La troisième partie propose des études sur les partis et systèmes de partis pour les pays en développement et les anciens États communistes d’Europe. Le chapitre huit propose un survol de l’Amérique latine. Même si dans les États de la région il y a depuis longtemps des partis politiques, Michael Coppedge souligne quelques faits intéressants sur l’existence des partis dans cette région du monde : environ 80 % des partis disparaissent après une élection ! Les trois chapitres suivants proposent des études de cas sur l’Inde, la Turquie et Taiwan. Ces chapitres permettent de mettre en perspective les différentes trajectoires qu’a connues l’institutionnalisation des partis et des systèmes de partis. Ils offrent une bonne perspective pour chacun des États étudiés. Enfin, le texte de Herbert Kitschelt fait un topo d’ensemble pour les pays post-communistes d’Europe. L’auteur met l’accent sur le fait que le chemin emprunté lors de la sortie du régime communiste a une certaine influence sur le type de passage à la démocratie et conséquemment sur les partis et les systèmes de partis qui émergent alors. Dans la conclusion, Stefano Bartolini et Peter Mair suggèrent que l’impact de la délégitimation des institutions politiques varie selon les cas et proposent plusieurs interprétations possibles de ce phénomène.

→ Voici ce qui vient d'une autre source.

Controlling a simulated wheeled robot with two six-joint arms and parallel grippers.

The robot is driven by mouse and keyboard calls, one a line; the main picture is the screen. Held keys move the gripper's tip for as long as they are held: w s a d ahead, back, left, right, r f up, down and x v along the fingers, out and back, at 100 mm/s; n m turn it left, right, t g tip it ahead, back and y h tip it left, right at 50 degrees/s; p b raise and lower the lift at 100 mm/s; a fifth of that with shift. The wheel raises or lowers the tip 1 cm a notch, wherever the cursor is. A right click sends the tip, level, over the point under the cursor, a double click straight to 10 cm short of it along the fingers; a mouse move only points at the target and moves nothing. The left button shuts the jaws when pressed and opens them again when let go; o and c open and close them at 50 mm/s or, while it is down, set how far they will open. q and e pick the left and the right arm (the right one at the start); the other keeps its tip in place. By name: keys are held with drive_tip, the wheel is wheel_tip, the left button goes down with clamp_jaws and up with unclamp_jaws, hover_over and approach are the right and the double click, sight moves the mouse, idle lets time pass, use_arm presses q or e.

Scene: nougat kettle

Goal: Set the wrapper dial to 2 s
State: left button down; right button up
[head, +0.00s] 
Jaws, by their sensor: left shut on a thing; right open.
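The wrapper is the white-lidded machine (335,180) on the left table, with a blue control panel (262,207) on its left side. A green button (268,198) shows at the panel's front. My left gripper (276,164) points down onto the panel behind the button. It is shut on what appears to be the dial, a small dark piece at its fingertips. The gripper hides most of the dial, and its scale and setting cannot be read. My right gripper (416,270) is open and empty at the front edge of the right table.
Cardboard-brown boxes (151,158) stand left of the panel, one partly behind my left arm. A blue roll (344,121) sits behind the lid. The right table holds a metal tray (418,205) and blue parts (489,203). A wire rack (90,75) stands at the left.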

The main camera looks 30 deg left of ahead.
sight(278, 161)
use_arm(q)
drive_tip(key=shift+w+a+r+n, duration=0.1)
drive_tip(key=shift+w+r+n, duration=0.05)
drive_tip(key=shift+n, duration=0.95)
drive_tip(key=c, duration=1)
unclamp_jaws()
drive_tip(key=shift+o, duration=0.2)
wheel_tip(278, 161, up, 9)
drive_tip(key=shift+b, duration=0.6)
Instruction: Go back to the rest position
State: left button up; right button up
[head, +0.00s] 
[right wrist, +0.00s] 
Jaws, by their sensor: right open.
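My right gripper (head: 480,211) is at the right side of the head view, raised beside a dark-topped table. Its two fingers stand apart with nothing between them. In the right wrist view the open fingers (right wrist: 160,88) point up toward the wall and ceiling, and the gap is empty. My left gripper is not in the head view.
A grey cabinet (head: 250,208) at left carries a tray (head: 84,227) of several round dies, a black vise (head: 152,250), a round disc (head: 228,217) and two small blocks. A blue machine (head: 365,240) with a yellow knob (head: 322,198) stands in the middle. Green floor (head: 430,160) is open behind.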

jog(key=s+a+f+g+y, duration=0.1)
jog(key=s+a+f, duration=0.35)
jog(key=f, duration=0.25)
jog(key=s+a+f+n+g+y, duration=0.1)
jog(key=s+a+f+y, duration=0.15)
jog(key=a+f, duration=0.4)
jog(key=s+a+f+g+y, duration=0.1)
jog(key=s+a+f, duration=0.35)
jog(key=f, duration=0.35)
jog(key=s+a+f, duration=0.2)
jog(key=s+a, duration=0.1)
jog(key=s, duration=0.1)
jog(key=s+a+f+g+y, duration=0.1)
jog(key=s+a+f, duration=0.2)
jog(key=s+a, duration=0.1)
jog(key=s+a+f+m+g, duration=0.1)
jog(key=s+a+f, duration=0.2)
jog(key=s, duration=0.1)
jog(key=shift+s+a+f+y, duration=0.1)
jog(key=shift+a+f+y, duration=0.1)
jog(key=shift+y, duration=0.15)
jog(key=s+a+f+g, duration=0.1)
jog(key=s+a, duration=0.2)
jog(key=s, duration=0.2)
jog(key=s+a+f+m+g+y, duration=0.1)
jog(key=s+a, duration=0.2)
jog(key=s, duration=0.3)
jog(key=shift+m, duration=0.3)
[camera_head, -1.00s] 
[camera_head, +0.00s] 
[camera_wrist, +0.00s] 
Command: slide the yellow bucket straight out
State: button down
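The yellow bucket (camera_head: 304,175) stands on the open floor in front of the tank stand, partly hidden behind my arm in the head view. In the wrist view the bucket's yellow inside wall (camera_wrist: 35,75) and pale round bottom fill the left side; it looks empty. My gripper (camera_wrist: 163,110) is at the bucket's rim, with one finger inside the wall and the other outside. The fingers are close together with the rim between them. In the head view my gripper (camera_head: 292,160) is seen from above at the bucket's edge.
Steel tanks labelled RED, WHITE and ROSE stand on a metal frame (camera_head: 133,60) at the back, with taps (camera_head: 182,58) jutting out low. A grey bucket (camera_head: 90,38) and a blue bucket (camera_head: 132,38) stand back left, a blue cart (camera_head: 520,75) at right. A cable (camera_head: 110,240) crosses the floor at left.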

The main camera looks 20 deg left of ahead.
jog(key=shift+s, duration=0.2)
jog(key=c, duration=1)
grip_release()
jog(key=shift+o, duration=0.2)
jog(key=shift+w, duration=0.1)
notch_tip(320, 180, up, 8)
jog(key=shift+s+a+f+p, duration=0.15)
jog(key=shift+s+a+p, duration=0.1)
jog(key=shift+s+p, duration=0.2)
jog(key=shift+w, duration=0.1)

Dans l’ensemble, même si l’ouvrage souffre des problèmes classiques de ce type de travail, c’est-à-dire que la diversité des textes fait que l’on s’éloigne quelquefois de l’objectif premier énoncé en introduction, il n’en demeure pas moins fort intéressant et utile pour les chercheurs, mais aussi pour les étudiants, qui souhaitent obtenir un portrait des partis politiques et des systèmes de partis dans le monde. Il relève bien le défi de s’intéresser à d’autres régions du monde à différents stades dans la mise en place des régimes démocratiques.